Yahoo! posted an unintentionally hilarious video of the opening day's riders. "Basically my husband forced me to go," confessed one of them (who ended up enjoying it). Another rider expressed muted enthusiasm that she was able to see ... clouds and planes. 
 
In one painful moment in the video, the developer somewhat optimistically tries to convince a terrified passenger that she can see the sights from it. "Oh my God," she's exclaiming in alarm, gripping the gondola as he attempts to point out the landmarks of Washington in the very far distance. "We're looking at the Washington Monument. See it? See? See? Take a slow turn. See it? The white-- up in the air. The white monument there?
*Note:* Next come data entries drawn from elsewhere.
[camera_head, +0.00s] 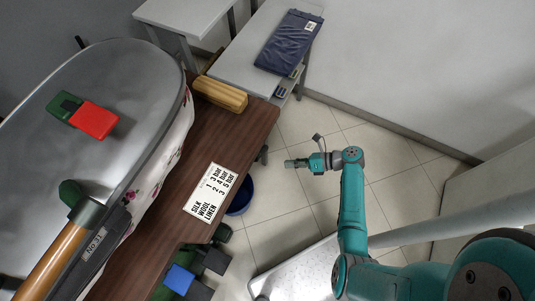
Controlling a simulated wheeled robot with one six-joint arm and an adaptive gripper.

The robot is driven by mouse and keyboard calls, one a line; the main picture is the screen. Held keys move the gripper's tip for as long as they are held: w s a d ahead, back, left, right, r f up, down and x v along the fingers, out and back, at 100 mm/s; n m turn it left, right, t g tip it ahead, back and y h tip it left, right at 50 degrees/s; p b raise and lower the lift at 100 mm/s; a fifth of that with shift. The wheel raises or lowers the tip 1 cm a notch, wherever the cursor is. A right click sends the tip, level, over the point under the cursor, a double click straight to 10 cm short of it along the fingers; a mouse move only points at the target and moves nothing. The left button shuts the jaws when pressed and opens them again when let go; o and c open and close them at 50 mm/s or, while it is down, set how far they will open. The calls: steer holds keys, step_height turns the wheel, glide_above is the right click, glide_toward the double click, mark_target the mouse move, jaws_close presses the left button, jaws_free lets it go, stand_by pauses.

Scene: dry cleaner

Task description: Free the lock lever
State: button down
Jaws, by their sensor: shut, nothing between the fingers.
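The large grey oval press head (110,75) fills the left side of the view. On top of it is a green block with a red part (94,120). A wooden handle bar (50,265) runs up from the lower left beside a dark bar marked "No 31". A green rounded knob (72,192) stands by the handle's upper end. I cannot tell for sure which of these is the lock lever. My gripper (290,163) is shut and empty, pointing left, over the floor to the right of the brown table, apart from everything.
The brown table (255,125) carries a wooden block (220,94) and a card of fabric pressures (212,192). A blue bucket (240,195) and blue and green pedals (180,279) are low down. A grey table (235,70) holds a dark folded garment (289,41). Floor is clear around my gripper.

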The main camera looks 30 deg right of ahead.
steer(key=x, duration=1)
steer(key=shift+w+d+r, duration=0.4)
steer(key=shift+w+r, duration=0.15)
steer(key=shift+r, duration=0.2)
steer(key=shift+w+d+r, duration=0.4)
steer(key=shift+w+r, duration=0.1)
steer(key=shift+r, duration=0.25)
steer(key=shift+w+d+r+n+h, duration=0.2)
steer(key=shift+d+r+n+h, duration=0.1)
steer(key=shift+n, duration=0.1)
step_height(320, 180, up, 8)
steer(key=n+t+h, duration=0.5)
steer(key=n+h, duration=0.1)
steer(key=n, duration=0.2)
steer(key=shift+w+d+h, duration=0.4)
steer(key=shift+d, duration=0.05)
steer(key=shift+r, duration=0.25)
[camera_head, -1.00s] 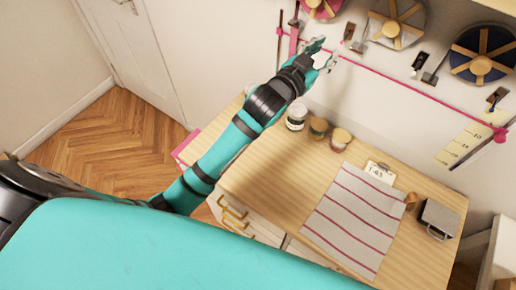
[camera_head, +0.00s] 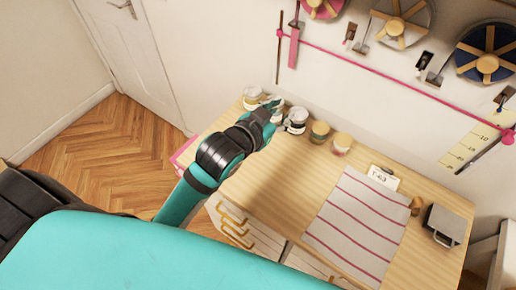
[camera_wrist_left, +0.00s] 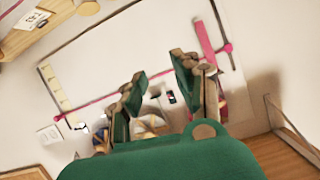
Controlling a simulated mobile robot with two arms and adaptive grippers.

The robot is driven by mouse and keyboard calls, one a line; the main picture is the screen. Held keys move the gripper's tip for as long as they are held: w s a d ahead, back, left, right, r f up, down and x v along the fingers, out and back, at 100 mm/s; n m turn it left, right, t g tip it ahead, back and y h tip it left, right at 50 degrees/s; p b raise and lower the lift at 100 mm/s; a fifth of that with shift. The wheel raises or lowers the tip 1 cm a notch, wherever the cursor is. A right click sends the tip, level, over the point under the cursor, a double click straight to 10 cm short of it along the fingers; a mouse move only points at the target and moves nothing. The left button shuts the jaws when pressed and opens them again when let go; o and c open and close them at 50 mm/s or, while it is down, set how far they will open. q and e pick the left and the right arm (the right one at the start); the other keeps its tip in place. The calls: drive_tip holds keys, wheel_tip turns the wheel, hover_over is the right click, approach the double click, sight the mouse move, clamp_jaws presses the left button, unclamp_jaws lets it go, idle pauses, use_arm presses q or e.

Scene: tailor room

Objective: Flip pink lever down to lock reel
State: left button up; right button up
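The pink reel (camera_head: 322,8) is on the wall, cut by the top edge of the head view. A black plate (camera_head: 349,35) with a small pale part is mounted below right of it; whether that part is the pink lever, and its position, is too small to tell. A pink strip (camera_head: 294,46) hangs left of it across the pink rail. My left gripper (camera_head: 273,104) is over the table's back left by the jars, well below the reel. In the left wrist view its fingers (camera_wrist_left: 158,72) are apart with nothing between them. My right gripper is not in view.
A white reel (camera_head: 403,20) and a blue reel (camera_head: 486,48) are on the wall to the right. A row of jars (camera_head: 319,131) stands at the back of the wooden table (camera_head: 270,190). A striped cloth (camera_head: 355,225) and a metal box (camera_head: 443,225) are at its right.

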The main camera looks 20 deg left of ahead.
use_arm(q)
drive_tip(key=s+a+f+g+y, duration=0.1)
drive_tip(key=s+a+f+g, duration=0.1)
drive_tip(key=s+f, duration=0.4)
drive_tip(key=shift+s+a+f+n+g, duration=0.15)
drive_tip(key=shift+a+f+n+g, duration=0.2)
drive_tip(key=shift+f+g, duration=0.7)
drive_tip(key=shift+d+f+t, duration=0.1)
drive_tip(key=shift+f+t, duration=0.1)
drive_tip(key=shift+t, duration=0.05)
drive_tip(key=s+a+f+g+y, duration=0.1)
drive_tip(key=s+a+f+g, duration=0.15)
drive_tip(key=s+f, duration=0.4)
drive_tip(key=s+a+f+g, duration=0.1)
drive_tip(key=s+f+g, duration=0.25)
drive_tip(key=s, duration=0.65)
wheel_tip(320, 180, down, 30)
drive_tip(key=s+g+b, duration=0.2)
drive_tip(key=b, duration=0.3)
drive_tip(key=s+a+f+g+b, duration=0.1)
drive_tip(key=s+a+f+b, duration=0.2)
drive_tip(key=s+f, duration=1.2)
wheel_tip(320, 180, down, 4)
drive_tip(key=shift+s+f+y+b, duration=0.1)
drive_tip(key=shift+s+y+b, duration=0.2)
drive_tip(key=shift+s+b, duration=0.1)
There you go." 
 
A decade and a half late, building observational wheels is the copycat tourism trend, and suddenly one city skyline looks much like the next--with a de rigeur wheel looping over it. Vegas got its wheel, the High Roller, in March, and it's the world's tallest (for now). Seattle has one now, so does Myrtle Beach, and Chicago has had one on Navy Pier for years.
 
Orlando's will open for business early next year (beating out a rival company's aborted attempt to build its own). Like DC's, it's perhaps a little too far from the marquee sights, in this case Disney World or Universal, to make either out distinctly. So why would a tourist want to go? For one, it anchors a chain-filled development that depends on mass visitation, just like the Capital Wheel. 
 
And second, well, it's there and it's tall. Going to the top of tall things is one of the keystones of mass tourism.
 
New York City announced its own, 625-foot-tall New York Wheel (taller than Vegas') for the northern end of Staten Island, another placement that offers views that are more distant than truly bird's eye. Few tourists will want to trek across the harbor to Staten Island to ride a wheel—yet one more wheel, that is—let alone in the brutal depths of winter. By the time they ride the ferry to get to it, they'll have already seen the one thing it has a decent view of, the Statue of Liberty. Nonetheless, it's pressing ahead with construction plans.
 
Wheels have also been announced for Cape Town, Cleveland, Cambodia... When even Baghdad has one, and it does, perhaps that's a sign a tourism trend has crested.
 
As Eyes become as common as petting zoos and tour buses, it's no longer possible for a city to be distinguished by its addition in the skyline. Instead, they get an expensive monument too big to ignore. It's also likely that in the near future, as they cease to become special, many cities will find their versions ultimately becoming grotty and ignored. 
 
At this rate, it won't take long for most of these new wheels to become Eyesores.
 
Is building tourism Eyes a wheely good idea anymore? Do you care to go round on these new wheels?